The D’Addarios are born entertainers, just like Debbie Gibson and Billy Joel, with strong crowd-pleasing instincts, but inviting the Chapel Hill-based Stamey to open for them wasn’t merely a shop-local expedient. They clearly love him, and they’d arranged to bring him up on stage at the conclusion of their encore to play one of his old tunes, “From the Word Go”. The D’Addarios were visibly delighted to share the stage with a forbear they admire and even revere, and the admiration was mutual: Stamey effused to the crowd that the Lemon Twigs were better than when the Beatles played The Ed Sullivan Show. The shocked, disbelieving scoff on Michael’s face spoke volumes.

The Lemon Twigs could go the way of indie if they wanted to. They could put their chops, performative flair, and brotherly symbiosis behind the hooky, angular guitar pop that never quite became bankable in its day. But that’s just one path among many. The D’Addarios could keep doing more or less what they’re doing now, reviving the mainstream 1970s, or they could move on to the 1980s and start rehabbing the synth-and-drum-machine sound that took Debbie Gibson to fame.

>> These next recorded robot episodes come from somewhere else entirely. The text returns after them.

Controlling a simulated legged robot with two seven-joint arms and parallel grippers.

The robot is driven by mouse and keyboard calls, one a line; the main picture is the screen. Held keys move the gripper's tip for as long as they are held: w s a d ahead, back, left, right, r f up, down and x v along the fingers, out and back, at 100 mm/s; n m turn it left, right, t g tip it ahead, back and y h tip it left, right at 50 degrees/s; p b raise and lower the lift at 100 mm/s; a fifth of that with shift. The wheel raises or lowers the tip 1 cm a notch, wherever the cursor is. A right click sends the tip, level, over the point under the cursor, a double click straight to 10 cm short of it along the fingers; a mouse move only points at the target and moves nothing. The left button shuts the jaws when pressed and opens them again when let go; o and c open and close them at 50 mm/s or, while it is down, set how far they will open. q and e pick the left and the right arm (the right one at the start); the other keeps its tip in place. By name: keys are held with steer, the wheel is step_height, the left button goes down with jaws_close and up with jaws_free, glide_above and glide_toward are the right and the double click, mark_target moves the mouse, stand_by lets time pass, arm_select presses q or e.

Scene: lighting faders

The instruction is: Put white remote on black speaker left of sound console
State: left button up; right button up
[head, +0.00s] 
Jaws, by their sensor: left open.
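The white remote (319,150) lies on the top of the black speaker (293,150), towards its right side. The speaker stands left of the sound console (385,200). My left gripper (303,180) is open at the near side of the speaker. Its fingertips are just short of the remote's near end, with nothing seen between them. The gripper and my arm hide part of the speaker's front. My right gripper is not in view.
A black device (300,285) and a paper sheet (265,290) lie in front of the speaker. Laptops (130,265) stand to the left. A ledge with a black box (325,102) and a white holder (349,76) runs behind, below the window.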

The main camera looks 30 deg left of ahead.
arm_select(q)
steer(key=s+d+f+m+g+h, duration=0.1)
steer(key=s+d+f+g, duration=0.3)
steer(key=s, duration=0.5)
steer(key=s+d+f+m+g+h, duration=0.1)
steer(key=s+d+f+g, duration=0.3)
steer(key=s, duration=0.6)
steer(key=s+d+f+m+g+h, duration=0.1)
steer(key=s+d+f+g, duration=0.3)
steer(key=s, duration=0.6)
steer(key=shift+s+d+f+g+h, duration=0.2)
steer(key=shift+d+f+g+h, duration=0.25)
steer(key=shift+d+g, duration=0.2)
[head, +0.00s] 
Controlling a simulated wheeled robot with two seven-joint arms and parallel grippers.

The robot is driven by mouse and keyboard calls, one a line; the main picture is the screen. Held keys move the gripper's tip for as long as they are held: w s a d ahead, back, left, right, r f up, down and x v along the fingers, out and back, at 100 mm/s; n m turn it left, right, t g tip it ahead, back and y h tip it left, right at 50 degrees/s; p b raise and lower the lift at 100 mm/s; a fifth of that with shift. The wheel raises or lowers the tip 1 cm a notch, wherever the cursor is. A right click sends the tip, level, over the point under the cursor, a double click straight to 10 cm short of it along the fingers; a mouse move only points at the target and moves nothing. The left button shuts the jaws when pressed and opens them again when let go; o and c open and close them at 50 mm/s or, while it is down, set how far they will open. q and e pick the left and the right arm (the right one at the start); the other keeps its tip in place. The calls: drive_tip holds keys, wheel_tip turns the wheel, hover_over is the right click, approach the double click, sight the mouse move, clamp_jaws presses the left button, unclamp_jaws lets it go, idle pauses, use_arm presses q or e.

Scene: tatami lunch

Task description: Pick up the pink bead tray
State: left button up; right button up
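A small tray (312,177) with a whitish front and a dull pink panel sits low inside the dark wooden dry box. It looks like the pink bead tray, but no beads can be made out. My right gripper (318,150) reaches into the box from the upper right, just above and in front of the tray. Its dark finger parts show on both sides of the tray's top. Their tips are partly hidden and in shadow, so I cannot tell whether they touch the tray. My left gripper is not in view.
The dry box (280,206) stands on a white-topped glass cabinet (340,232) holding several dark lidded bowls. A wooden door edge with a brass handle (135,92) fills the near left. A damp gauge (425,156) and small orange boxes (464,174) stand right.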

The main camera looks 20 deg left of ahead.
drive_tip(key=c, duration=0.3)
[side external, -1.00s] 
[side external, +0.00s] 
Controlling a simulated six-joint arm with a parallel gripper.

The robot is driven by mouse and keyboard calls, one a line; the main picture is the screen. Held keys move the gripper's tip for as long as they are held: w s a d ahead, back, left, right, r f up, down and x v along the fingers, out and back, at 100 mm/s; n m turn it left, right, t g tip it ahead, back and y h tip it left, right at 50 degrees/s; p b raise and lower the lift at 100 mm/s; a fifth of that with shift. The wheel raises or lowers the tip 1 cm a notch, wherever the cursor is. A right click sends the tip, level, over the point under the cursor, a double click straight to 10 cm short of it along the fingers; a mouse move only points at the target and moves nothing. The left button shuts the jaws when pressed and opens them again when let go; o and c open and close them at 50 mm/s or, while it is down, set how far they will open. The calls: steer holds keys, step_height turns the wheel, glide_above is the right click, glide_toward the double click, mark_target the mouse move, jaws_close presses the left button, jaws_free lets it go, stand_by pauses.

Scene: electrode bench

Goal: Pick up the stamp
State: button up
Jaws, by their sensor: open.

Maybe they’ll leave pop and rock altogether, write musicals and star in them. Or they could build their own studio and remake themselves as producers—they’ve already gained advanced production skills and sensibilities. Or they could just split up. When you’re born with as much talent and opportunity as the D’Addarios have and blessed with the work ethic to succeed in almost anything you try, life challenges you not with the quantity of its obstacles but with its choices. The assured, varied, and ear-pleasing Everything Harmony raises anticipation for whatever choices the Lemon Twigs will make next.